Por
Gabriel Arturo Castro*
I.
Carnaval, palabra italiana (carnevale, derivada del latín "carnem
le vale", alteración de "carne levare" -suprimir la carne-
evoca, a su vez, la expresión latina de idéntico significado "carnes
tollendas" relativa al ayuno cuaresmal) con la que originalmente se
designaba a las fiestas populares que se celebraran los tres días anteriores al
miércoles de ceniza y que consistían en bailes, procesiones y mascaradas que
expresaban la alegría y júbilo anterior, previo al retiro ascético de la
inminente cuaresma.
Dicha tradición carnavalesca, cuyos antecedentes habría que buscar en la
cultura grecolatina (Fiestas de Dionisio en Grecia y las fiestas lupercales que
en el mes de febrero celebran los romanos en honor del dios Pan, originario de
la Arcadia de Grecia, a quien se le solía representar con barba y pequeños
cuernos, dotado también de unas patas de macho cabrío, dios de la vida animal y
de la fecundidad, a veces se le confundía con un sátiro), adquiere nuevo vigor
en la Edad Media (las llamadas fiestas de locos y del Asno, o las mascaradas de
disfraces con pieles de animales, como la del Ciervo) y en el Renacimiento
(carnavales de Venecia y Roma).
El carnaval siempre dispuso de un nuevo ordenamiento y constante
interrogación de las jerarquías presentes en la sociedad, lo mismo que de sus
costumbres y convenciones.

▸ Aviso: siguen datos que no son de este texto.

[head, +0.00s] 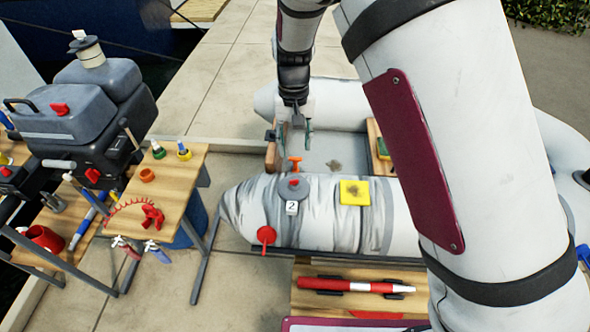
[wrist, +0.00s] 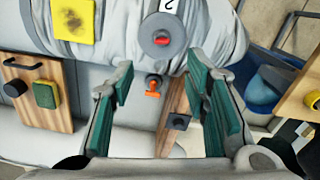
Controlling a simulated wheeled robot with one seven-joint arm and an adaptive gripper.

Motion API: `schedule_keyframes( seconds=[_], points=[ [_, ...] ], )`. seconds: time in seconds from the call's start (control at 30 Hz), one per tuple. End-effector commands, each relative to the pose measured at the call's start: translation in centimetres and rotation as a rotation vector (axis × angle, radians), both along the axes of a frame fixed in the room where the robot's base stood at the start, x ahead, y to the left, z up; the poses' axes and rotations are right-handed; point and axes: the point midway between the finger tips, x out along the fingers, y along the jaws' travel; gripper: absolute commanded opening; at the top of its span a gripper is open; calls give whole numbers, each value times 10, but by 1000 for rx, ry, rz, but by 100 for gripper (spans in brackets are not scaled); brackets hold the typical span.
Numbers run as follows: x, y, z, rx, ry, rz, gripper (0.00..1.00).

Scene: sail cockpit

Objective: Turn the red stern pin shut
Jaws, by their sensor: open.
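A small orange-red T-shaped pin (head: 295,163) stands at the inner edge of the near grey boat tube, by the wooden stern board (head: 272,152). In the wrist view the pin (wrist: 153,84) shows between and beyond the green-padded fingers, with its crossbar lying sideways. My gripper (head: 296,136) is open and empty, pointing down inside the boat just above and behind the pin. I see no contact with it. A grey valve with a red knob (head: 294,183) sits on the tube top; in the wrist view this knob (wrist: 162,41) is beyond the pin.
A yellow patch (head: 354,192) lies on the tube (head: 325,215), and a red round tag (head: 266,235) hangs at its side. A wooden bench with red clamps (head: 152,216) and an outboard motor (head: 90,100) stand at left. A red-and-white flare (head: 350,286) lies in front.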

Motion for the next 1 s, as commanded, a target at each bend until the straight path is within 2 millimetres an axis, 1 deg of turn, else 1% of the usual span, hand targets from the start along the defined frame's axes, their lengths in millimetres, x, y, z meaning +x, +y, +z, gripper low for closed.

Las más sagradas prácticas religiosas o políticas se
cuestionaban o ridiculizaban a través de la sátira, la parodia y el juego. La
pirámide de los valores quedaba invertida, la creación y la crítica social
revelaban la intención del poder, la fantasía concebía alternativas tajantes
frente a la disposición de la vida, permitía al hombre relacionarse con la
alegría y la experiencia de generaciones pasadas. Era posible una visión
desenfadada de la vida, la ruptura de tabúes, la exaltación de los goces de la
existencia corporal, del ánimo de existir, la espontaneidad en el comportamiento
y en el hablar, por lo tanto el despliegue de un lenguaje sin inhibiciones, el
carnaval como un "antisistema", según Eugenio Trías.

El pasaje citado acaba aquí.